Le tridi 23 brumaire, an CCXXII, Stefano Sabatini a écrit :
> >From ea516d668152f7c5f59615c40748fc28e510c488 Mon Sep 17 00:00:00 2001
> From: Stefano Sabatini <stefasab at gmail.com>
> Date: Thu, 3 Oct 2013 01:21:40 +0200
> Subject: [PATCH] lavu/avstring: add av_utf8_decode() function
> 
> ---
>  doc/APIchanges       |  3 +++
>  libavutil/Makefile   |  1 +
>  libavutil/avstring.c | 53 ++++++++++++++++++++++++++++++++++++++++
>  libavutil/avstring.h | 26 ++++++++++++++++++++
>  libavutil/utf8.c     | 69 ++++++++++++++++++++++++++++++++++++++++++++++++++++
>  libavutil/version.h  |  2 +-
>  6 files changed, 153 insertions(+), 1 deletion(-)
>  create mode 100644 libavutil/utf8.c
> 
> diff --git a/doc/APIchanges b/doc/APIchanges
> index dfdc159..b292d19 100644
> --- a/doc/APIchanges
> +++ b/doc/APIchanges
> @@ -15,6 +15,9 @@ libavutil:     2012-10-22
>  
>  API changes, most recent first:
>  
> +2013-11-12 - xxxxxxx - lavu 52.53.100 - avstring.h
> +  Add av_utf8_decode() function.
> +

Completely unrelated to this patch, but I wonder whether we should continue
maintaining this APIchanges file: maybe adding "API-Changes" pseudo-headers
to the Git commit message, and a script to scan the history, would be more
practical, especially when it comes to branches for releases.

>  2013-11-xx - xxxxxxx - lavc 55.41.100 / 55.25.0 - avcodec.h
>                         lavu 52.51.100 - frame.h
>    Add ITU-R BT.2020 and other not yet included values to color primaries,
> diff --git a/libavutil/Makefile b/libavutil/Makefile
> index 7b3b439..19540e4 100644
> --- a/libavutil/Makefile
> +++ b/libavutil/Makefile
> @@ -155,6 +155,7 @@ TESTPROGS = adler32                                                     \
>              sha                                                         \
>              sha512                                                      \
>              tree                                                        \
> +            utf8                                                        \
>              xtea                                                        \
>  
>  TESTPROGS-$(HAVE_LZO1X_999_COMPRESS) += lzo
> diff --git a/libavutil/avstring.c b/libavutil/avstring.c
> index eed58fa..69a0230 100644
> --- a/libavutil/avstring.c
> +++ b/libavutil/avstring.c
> @@ -307,6 +307,59 @@ int av_isxdigit(int c)
>      return av_isdigit(c) || (c >= 'a' && c <= 'f');
>  }
>  

> +int av_utf8_decode(int32_t *code, const uint8_t **buf, size_t left, int flags)

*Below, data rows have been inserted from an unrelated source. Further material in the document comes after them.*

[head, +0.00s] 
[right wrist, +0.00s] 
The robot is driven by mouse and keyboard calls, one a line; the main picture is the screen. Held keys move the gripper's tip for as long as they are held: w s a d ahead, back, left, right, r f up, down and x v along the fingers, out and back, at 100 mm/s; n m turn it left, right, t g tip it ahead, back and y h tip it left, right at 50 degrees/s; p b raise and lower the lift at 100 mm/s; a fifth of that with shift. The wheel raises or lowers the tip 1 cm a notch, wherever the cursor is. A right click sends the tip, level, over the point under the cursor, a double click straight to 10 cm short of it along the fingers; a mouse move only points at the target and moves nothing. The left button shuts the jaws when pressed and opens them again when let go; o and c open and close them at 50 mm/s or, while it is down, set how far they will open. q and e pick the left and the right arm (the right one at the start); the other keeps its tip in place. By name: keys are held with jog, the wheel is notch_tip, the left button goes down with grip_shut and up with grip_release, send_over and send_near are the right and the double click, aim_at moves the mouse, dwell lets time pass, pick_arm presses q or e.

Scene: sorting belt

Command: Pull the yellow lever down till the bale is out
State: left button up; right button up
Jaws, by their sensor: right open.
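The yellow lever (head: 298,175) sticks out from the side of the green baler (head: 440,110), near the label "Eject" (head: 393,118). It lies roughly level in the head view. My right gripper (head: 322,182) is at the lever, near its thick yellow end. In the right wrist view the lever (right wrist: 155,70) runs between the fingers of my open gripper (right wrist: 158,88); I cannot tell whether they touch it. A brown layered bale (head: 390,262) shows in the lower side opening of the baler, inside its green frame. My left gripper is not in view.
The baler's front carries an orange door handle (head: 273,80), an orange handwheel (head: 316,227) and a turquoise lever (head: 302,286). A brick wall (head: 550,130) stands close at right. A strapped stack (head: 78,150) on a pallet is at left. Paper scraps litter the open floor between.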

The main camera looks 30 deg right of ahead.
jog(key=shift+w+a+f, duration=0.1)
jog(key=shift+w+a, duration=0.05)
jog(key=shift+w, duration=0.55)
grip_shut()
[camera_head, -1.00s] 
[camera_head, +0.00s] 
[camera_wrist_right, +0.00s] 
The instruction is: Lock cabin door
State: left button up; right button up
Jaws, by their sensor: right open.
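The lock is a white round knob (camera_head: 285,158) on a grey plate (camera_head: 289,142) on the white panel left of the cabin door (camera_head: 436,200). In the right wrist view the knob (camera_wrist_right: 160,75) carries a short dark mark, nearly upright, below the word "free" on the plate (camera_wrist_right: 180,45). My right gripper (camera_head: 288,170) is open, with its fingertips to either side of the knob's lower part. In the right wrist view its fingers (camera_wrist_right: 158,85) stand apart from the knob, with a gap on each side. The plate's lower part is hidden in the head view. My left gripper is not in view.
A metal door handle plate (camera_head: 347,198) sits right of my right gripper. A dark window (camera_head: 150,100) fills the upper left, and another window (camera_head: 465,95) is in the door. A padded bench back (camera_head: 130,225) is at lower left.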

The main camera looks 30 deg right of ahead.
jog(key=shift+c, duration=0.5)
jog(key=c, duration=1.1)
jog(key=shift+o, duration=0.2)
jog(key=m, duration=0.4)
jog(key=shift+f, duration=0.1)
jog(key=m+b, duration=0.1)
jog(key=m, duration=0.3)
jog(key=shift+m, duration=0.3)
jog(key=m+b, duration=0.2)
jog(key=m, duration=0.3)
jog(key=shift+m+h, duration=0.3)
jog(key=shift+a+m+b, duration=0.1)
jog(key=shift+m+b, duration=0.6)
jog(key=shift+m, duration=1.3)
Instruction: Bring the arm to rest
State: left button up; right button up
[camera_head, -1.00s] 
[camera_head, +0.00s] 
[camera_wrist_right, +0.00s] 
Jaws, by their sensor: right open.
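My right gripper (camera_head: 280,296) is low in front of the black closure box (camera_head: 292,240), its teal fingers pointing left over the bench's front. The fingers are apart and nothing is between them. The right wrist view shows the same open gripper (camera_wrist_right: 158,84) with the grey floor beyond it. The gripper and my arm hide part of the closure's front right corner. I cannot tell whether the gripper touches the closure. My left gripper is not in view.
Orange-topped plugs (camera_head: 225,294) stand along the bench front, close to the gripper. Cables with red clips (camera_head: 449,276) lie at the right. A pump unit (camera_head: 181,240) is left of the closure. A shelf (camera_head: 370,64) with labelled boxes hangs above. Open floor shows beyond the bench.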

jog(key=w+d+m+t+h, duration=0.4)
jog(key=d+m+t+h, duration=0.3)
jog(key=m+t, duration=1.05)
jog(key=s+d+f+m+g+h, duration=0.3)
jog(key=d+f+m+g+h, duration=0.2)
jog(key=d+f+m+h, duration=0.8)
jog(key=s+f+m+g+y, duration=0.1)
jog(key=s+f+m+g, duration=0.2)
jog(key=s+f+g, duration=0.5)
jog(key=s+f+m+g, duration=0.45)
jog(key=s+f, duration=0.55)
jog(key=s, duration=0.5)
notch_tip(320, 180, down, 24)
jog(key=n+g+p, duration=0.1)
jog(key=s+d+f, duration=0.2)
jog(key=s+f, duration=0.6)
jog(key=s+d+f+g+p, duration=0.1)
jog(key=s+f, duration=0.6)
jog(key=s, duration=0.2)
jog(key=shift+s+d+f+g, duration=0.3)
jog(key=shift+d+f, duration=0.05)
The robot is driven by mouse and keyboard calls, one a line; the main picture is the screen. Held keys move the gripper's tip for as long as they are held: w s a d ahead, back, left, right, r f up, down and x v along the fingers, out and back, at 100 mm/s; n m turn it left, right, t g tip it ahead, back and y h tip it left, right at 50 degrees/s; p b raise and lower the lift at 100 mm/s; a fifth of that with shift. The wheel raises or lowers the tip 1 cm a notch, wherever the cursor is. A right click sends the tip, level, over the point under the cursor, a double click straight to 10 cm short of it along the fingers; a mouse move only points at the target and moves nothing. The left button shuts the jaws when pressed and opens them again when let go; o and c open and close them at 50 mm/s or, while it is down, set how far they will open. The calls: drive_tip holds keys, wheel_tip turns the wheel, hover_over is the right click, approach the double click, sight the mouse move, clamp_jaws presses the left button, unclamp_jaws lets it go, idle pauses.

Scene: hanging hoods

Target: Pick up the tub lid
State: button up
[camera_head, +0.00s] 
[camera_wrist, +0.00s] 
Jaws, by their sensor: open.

I am a bit unsure about the "left" argument: that means *buf and left must
be updated together. Usually, someone (either in the function or calling it)
ends up forgetting to update one and it results in a catastrophe.

I have found more practical to use a pointer to the end of the byte array:
it is constant across the whole process.

Another solution would be to make left a pointer and update its value, but
that is less practical (frequently, the caller will have the size of the
buffer stored in a different type).

And very minor nit: I like variable used with bit arithmetic, such as flags,
to be unsigned.

> +{
> +    const uint8_t *p = *buf;
> +    uint32_t top;
> +    int ret = 0;
> +
> +    if (!left)
> +        return 0;
> +
> +    *code = *p++;
> +
> +    /* first sequence byte starts with 10, or is 1111-1110 or 1111-1111,
> +       which is not admitted */
> +    if ((*code & 0xc0) == 0x80 || *code >= 0xFE) {
> +        ret = AVERROR(EILSEQ);
> +        goto end;
> +    }
> +    top = (*code & 128) >> 1;
> +
> +    while (*code & top) {
> +        int tmp;

> +        if (!--left) {

For example, here it would just become "if (p >= end)"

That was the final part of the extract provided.